[Robot trajectory data]
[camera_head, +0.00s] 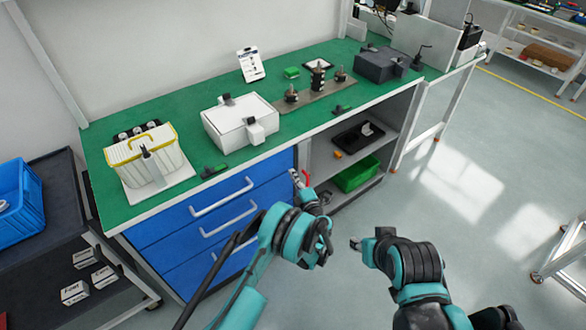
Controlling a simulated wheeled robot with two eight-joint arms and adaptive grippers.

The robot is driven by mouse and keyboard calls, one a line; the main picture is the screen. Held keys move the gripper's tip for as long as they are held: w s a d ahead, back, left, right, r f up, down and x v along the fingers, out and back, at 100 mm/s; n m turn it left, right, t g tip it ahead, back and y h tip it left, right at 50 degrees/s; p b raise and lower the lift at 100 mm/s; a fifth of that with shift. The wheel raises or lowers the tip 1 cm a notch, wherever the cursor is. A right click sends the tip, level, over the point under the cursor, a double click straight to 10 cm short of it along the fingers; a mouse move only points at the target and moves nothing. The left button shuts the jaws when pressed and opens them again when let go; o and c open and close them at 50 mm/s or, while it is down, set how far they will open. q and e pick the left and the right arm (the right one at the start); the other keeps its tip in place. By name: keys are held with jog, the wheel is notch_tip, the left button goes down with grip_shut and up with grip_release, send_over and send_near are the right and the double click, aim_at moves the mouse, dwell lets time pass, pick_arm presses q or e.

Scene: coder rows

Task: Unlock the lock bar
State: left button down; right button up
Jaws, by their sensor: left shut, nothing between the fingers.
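The blue drawer cabinet (178,243) with silver handles stands under the left part of the green-topped workbench. A small red piece (306,178) shows at the cabinet's right front edge, right beside the fingertips of my left gripper (297,179). It may be part of the lock bar, but most of that area is hidden by my gripper and wrist. My left gripper is shut and empty; whether it touches the red piece I cannot tell. My right gripper (355,243) is over the floor, right of the cabinet, pointing left; its fingers are too small to read.
On the green bench top (214,97) stand a white box (234,123), a yellow-rimmed battery-like case (147,160), a plate with dark fittings (316,100) and a dark grey box (382,64). Open shelves hold a green bin (357,177).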

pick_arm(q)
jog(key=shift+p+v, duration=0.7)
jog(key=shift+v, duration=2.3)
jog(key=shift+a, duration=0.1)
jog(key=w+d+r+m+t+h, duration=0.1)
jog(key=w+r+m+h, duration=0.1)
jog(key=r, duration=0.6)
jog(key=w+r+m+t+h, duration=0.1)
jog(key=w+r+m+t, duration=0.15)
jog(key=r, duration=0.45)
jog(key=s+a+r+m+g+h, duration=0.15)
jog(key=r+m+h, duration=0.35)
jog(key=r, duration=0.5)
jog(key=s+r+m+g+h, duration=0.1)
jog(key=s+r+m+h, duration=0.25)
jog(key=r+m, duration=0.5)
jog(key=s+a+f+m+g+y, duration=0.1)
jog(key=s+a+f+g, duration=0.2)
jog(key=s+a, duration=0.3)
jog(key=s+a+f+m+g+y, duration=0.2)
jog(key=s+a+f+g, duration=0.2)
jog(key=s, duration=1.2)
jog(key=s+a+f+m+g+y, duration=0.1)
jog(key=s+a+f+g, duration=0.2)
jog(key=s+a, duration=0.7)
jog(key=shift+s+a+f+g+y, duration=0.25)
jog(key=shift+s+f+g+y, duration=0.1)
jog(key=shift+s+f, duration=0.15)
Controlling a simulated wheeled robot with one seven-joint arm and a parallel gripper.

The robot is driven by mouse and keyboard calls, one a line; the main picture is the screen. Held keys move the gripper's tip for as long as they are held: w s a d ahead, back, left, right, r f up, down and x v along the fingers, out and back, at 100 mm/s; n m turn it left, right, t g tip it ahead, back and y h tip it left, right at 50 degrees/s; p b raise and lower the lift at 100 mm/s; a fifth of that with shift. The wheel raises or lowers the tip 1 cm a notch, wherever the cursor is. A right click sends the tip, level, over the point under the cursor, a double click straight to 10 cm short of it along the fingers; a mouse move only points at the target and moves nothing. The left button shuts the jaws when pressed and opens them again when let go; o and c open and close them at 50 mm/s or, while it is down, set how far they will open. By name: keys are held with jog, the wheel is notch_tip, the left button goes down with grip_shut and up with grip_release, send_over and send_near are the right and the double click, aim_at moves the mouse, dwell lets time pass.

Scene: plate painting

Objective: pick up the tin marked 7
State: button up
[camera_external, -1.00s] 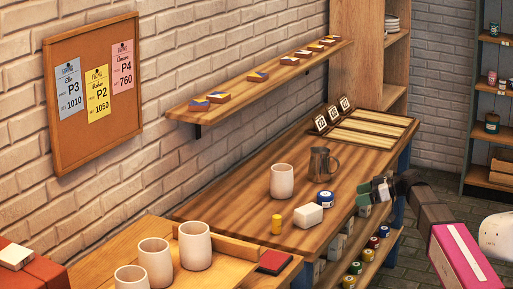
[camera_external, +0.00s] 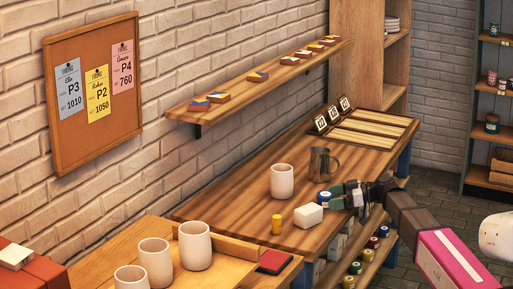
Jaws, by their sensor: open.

• **Goal**: From the line that contains "Objective: pick up the tin marked 7" to the end of the material above, output every line exactly, both ends included, but leave out any pictures.

• **Solution to this problem**:
Objective: pick up the tin marked 7
State: button up
[camera_external, -1.00s] 
[camera_external, +0.00s] 
Jaws, by their sensor: open.

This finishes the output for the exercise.